· 2 min read
Castro to examine pitfalls of writing about family
Joy Castro knows whenever a memoirist gives a reading, someone in the audience is sure to ask, “How did your family react?” Revisiting pasts and exploring experiences, authors often reveal more of their nearest and dearest than might be preferred.
Castro, an author and UNL associate professor of English and ethnic studies, will examine how these pitfalls and others can arise while sharing stories from our pasts during a discussion of her new book, Family Trouble: Memoirists on the Hazards and Rewards of Revealing Family, at the University Bookstore inside Nebraska Union. The discussion will take place 7 p.m. Oct. 29 followed by a book signing.
For her new book, Family Trouble, Castro has edited a collection of essays from 25 well-known memoirists. These essays explore the fraught territory of family history told from one perspective, which, from another angle in the family drama, might appear quite different. Castro, a memoirist herself, explores the ethical dilemmas of writing about family and offers strategies for this tricky, but necessary, subject. Family Trouble serves as a practical guide for writers to find their own version of the truth while respecting family boundaries.

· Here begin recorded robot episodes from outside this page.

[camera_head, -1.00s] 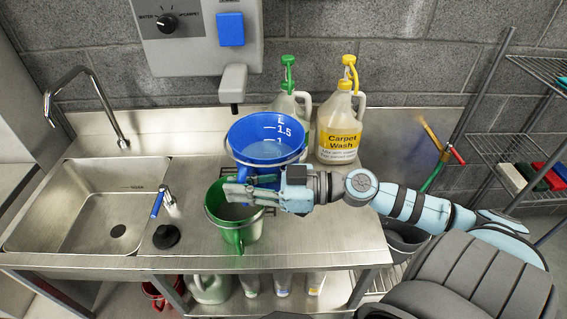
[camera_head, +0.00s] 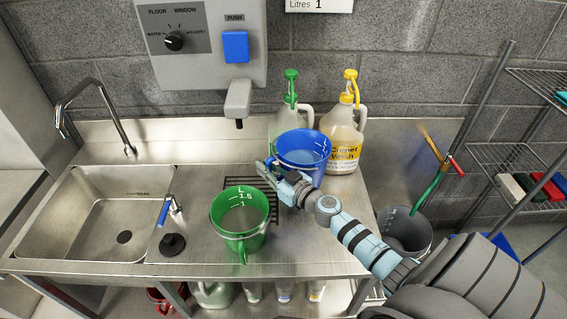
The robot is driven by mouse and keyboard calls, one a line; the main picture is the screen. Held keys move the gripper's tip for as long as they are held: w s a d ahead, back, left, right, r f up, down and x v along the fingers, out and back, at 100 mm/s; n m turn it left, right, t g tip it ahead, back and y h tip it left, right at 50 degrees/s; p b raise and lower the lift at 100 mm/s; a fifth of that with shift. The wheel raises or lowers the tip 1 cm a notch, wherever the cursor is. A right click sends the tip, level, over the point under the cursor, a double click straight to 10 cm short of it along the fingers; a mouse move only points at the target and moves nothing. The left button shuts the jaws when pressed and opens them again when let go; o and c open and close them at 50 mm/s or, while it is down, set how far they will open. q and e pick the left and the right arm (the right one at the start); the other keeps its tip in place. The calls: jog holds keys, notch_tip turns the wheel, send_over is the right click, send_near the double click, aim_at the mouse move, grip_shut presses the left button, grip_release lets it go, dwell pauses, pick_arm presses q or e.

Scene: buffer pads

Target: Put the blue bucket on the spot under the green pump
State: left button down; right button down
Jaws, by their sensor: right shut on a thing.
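The blue bucket (camera_head: 302,150) is upright in front of the jugs, with its lower part partly hidden by my right gripper. My right gripper (camera_head: 272,178) is shut on the blue bucket at its lower left side. I cannot tell whether the bucket touches the counter. The green pump (camera_head: 291,87) tops a pale jug (camera_head: 277,126) at the back of the counter, partly hidden behind the blue bucket. My left gripper does not show.
A yellow-pump Carpet Wash jug (camera_head: 345,137) stands right of the blue bucket. A sink (camera_head: 95,215) and tap are left. A dispenser spout (camera_head: 238,100) overhangs the grate.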

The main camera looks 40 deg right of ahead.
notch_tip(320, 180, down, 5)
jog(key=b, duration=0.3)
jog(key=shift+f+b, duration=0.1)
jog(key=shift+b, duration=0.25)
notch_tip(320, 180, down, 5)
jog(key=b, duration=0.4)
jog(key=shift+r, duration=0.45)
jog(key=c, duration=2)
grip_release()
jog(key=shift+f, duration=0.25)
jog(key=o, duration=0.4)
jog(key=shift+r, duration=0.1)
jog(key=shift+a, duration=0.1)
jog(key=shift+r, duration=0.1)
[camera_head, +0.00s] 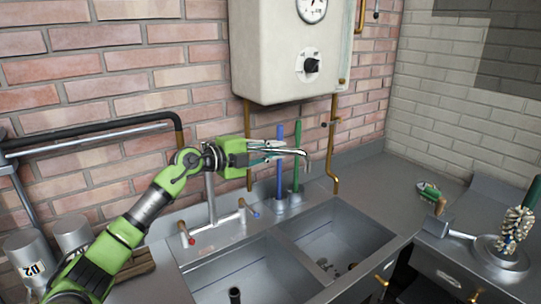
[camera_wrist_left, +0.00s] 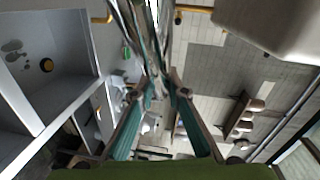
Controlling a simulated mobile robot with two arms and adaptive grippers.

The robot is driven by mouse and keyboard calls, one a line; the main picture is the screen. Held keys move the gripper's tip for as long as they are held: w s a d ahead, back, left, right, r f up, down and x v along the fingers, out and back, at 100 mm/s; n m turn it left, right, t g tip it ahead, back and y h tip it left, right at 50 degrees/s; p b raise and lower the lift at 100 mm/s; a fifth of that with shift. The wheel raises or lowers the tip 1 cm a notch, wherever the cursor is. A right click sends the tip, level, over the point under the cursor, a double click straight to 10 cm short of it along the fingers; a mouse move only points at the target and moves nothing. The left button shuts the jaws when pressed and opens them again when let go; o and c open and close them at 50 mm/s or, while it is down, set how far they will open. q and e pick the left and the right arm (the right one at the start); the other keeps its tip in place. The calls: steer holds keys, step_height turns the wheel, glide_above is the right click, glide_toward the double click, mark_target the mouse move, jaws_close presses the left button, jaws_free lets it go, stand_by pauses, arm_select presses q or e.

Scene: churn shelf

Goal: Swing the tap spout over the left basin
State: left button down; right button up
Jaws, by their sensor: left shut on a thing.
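The tap has a grey upright column (camera_head: 210,200) at the back of the sink, with red and blue handles at its base. My left gripper (camera_head: 275,151) is shut on the metal tap spout (camera_head: 301,153), which reaches to the right with its tip bent down. The spout's near part is hidden behind the gripper. The tip shows on the right basin's side of the picture. The left basin (camera_head: 205,270) lies below and to the left, the right basin (camera_head: 365,243) to the right. In the left wrist view the teal fingers (camera_wrist_left: 157,85) close around the shiny spout (camera_wrist_left: 130,25). My right gripper is not in view.
A cream boiler (camera_head: 283,80) hangs above the spout on the brick wall. Blue and green brushes (camera_head: 280,165) stand upright behind the sink, close to the gripper. A brush (camera_head: 429,190) lies on the right counter. Small dark items lie in the right basin.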

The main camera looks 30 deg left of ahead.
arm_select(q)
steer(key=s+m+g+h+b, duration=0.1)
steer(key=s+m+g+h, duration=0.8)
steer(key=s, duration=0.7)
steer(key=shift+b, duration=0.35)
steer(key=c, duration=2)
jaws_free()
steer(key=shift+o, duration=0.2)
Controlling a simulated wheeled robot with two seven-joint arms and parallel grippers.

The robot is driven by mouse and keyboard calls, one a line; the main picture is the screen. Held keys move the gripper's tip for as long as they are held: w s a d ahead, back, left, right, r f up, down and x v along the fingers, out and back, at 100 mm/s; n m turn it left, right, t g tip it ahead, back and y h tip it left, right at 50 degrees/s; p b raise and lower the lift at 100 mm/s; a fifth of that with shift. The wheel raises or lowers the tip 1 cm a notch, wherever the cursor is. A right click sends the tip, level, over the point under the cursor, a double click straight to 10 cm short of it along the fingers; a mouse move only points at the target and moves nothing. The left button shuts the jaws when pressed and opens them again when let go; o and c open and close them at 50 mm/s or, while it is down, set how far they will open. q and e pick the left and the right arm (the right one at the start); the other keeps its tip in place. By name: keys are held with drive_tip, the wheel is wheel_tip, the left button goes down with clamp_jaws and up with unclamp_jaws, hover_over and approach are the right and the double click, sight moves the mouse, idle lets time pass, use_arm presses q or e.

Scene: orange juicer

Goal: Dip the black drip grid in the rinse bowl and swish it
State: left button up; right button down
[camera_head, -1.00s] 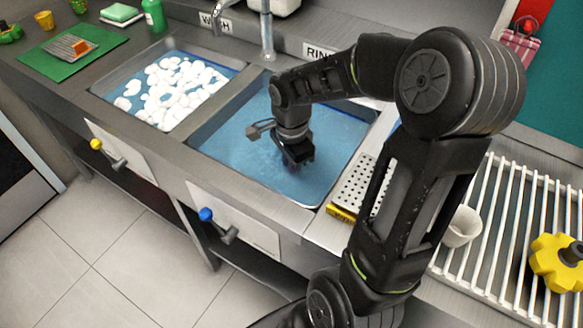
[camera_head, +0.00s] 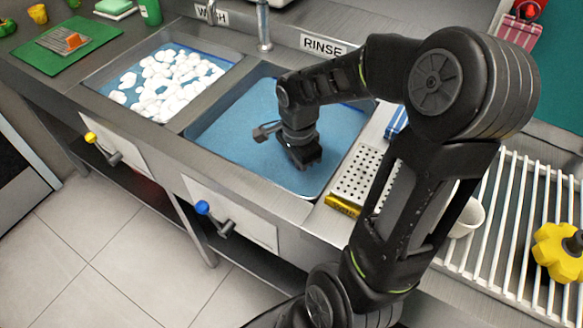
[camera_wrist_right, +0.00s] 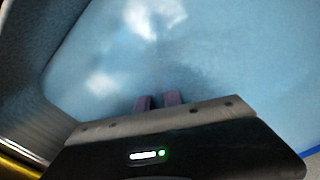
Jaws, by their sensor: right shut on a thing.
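The rinse bowl is the blue-water sink basin (camera_head: 225,125) under the RINSE label, and its water also fills most of the right wrist view (camera_wrist_right: 235,55). My right gripper (camera_head: 303,158) points down into this basin, near its right side, at or close to the water. In the right wrist view its two purple fingertips (camera_wrist_right: 158,101) are close together with a narrow gap. They are shut on a thing, likely the black drip grid, which I cannot make out; the gripper and water hide it. My left gripper is not in view.
The wash basin with white foam (camera_head: 165,85) is to the left. A perforated metal plate (camera_head: 358,175) and a white rack (camera_head: 510,220) with a cup (camera_head: 468,215) and yellow knob-like part (camera_head: 558,250) are at the right. Faucets (camera_head: 264,28) stand behind the basins.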

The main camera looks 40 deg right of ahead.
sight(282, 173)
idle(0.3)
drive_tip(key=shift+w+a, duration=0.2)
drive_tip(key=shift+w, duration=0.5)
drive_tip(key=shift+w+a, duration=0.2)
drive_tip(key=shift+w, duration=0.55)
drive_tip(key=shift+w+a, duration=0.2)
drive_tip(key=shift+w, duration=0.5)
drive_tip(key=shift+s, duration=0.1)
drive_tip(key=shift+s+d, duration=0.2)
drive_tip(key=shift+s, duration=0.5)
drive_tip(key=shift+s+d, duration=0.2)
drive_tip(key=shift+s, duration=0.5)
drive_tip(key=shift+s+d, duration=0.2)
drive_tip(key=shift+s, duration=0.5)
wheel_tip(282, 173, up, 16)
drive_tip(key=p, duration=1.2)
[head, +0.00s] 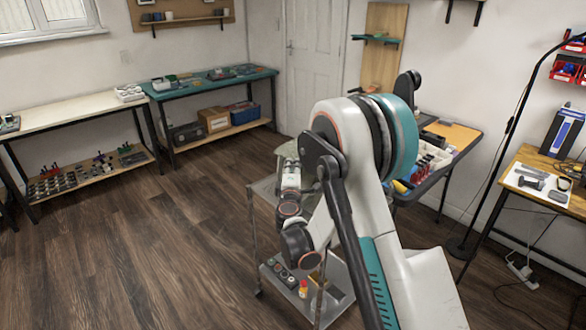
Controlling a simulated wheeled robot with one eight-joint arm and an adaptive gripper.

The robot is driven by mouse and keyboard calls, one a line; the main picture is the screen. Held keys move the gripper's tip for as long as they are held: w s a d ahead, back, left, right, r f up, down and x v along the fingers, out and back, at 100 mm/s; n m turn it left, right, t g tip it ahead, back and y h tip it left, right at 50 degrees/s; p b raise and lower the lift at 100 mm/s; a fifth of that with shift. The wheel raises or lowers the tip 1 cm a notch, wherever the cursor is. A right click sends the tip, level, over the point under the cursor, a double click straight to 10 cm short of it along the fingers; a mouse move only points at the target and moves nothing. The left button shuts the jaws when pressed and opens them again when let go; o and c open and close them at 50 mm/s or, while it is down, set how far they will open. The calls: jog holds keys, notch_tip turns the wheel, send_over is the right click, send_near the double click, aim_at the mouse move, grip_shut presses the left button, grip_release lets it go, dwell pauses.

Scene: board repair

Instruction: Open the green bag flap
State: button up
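I cannot clearly make out a green bag or its flap. A small pale grey-green shape (287,148) shows just beyond my arm, at the far end of the metal cart (264,190). My arm hides part of it, so I cannot tell whether it is the bag. My arm rises in the middle of the view and folds down over the cart. My gripper's fingers do not show.
A teal-topped bench (262,74) stands at the back. The wooden floor (130,250) at left is clear.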

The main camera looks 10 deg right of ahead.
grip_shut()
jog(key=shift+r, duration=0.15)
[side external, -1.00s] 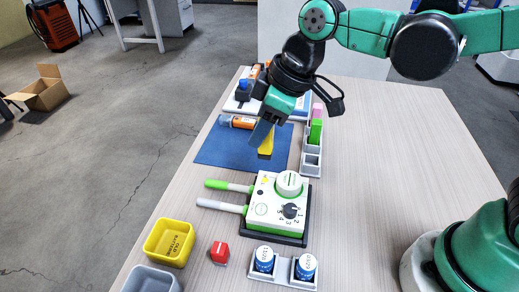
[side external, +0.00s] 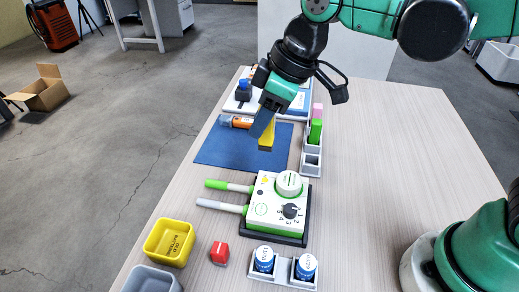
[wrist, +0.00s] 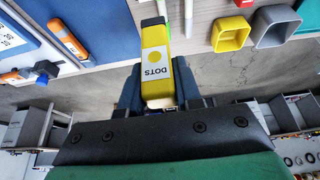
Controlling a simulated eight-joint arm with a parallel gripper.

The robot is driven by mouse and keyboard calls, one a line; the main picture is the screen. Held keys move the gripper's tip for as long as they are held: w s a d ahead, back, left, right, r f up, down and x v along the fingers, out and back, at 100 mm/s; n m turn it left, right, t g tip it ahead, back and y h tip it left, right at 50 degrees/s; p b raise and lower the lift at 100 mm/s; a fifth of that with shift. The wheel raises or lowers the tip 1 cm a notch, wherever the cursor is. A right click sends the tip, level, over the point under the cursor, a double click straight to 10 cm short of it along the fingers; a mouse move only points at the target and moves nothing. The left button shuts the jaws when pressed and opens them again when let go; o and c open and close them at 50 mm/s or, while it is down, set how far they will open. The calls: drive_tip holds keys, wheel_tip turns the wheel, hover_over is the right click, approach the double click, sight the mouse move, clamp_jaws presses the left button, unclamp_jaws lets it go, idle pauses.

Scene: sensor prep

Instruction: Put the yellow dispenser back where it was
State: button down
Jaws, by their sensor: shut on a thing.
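My gripper (side external: 264,126) is shut on the yellow dispenser (side external: 267,139), which hangs below the fingers above the blue mat (side external: 225,152). In the wrist view the dispenser (wrist: 156,50) sits between the two dark fingers (wrist: 157,90), with a "DOTS" label facing the camera. A grey rack (side external: 311,170) stands to the right of the mat. It holds a green piece (side external: 316,131) and a pink piece (side external: 317,109) toward its far end, and its near compartments look empty. The dispenser looks apart from both rack and mat.
A white device with a dial (side external: 277,205) and two handles sits nearer the camera. A yellow bin (side external: 169,242), a red block (side external: 219,253) and a holder with two blue-and-white jars (side external: 284,265) stand in front. An orange tool (side external: 238,122) lies at the mat's far edge. The table's right side is clear.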

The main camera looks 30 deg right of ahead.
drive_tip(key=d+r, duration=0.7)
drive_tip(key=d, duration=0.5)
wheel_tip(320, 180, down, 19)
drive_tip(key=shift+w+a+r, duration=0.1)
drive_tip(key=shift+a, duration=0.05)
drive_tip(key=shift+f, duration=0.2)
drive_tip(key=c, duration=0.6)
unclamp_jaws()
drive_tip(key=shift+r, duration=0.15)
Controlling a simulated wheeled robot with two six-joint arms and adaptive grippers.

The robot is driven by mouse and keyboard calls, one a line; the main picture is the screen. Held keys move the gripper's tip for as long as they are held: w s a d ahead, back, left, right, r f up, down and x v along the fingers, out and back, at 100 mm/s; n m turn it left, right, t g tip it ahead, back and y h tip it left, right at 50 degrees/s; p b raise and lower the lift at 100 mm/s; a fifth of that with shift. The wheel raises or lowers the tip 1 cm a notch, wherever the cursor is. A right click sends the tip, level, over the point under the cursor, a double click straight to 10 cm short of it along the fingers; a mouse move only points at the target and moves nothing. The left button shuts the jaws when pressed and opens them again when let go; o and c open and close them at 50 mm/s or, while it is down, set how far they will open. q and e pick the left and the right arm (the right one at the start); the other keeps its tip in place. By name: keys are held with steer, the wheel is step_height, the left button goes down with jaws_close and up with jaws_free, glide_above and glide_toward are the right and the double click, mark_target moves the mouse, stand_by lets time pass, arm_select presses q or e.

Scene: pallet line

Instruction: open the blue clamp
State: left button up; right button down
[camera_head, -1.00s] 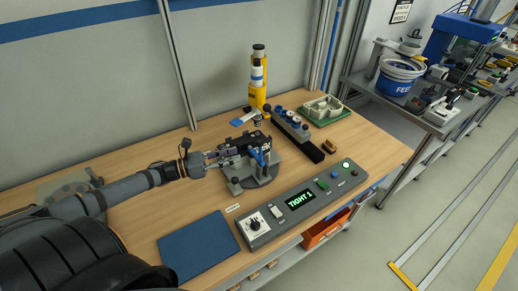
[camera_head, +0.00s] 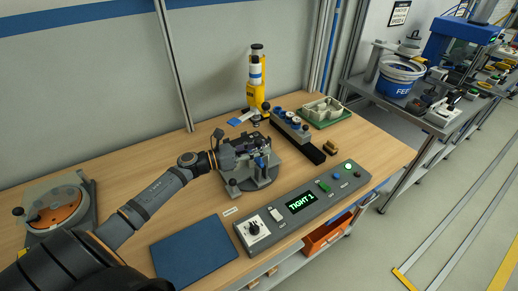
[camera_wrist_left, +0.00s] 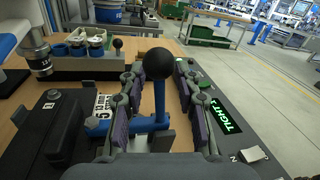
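The blue clamp (camera_head: 263,161) sits on a grey round fixture (camera_head: 264,180) on the wooden bench. In the left wrist view, its blue lever (camera_wrist_left: 160,102) stands upright with a black ball knob (camera_wrist_left: 158,64) on top. My left gripper (camera_wrist_left: 157,82) is open, one finger on each side of the lever, with gaps visible between the pads and the lever. In the head view my left gripper (camera_head: 250,150) is over the fixture and partly hides the clamp. My right gripper is not in view.
A control panel (camera_head: 275,228) shows "TIGHT 1" on its green display (camera_head: 301,202). A blue mat (camera_head: 195,252) lies at the front. A round orange-disc device (camera_head: 62,209) is at left.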

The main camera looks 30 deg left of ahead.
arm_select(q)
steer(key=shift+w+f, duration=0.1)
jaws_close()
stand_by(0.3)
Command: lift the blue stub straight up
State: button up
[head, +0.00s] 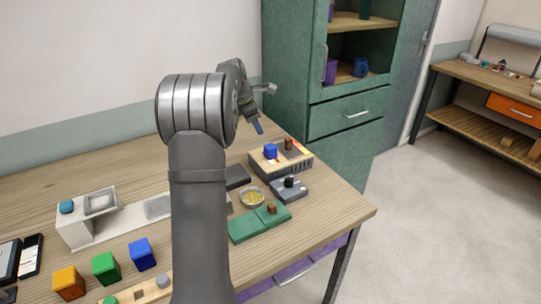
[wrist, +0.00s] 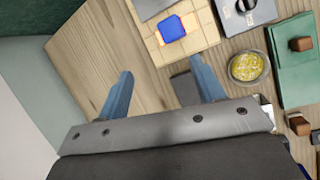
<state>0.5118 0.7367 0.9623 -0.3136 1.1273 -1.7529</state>
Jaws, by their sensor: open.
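A short blue stub (head: 270,151) stands on the light tiled top of a low box (head: 290,166). In the wrist view the stub (wrist: 172,28) shows near the top, on the pale tile grid (wrist: 203,22), with an orange patch along its lower edge. My gripper (head: 258,127) is above the table, a little left of the stub and behind it in the head view. In the wrist view its two blue fingers (wrist: 161,66) are spread wide with nothing between them. The stub lies beyond the fingertips, apart from them.
A dark brown block (head: 288,144) stands beside the stub on the box. A grey unit with a black knob (head: 289,182), a yellow-filled dish (head: 252,198) and a green case (head: 262,222) are close by. A green cabinet (head: 290,70) stands behind the table.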

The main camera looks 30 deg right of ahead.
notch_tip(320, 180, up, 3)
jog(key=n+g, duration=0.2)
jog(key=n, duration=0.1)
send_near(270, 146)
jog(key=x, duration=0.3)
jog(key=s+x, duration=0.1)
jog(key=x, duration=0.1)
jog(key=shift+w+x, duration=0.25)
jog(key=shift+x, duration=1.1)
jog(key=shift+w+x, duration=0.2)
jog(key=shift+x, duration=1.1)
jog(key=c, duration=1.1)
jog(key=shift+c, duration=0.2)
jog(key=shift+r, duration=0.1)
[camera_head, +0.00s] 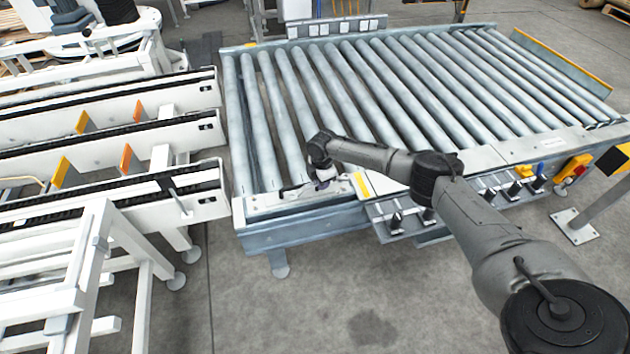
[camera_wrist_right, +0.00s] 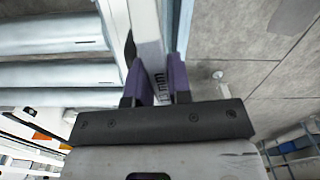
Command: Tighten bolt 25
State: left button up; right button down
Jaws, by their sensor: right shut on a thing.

Castro teaches creative writing, literature and Latino studies at UNL, and also serves as the associate director of the Institute for Ethnic Studies. She is the author of The Truth Book: A Memoir as well as the essay collection Island of Bones both published by the University of Nebraska Press. Her literary thriller Hell or High Water was a National Latino Book club selection. Nearer Home, the sequel to Hell or High Water, was published this summer.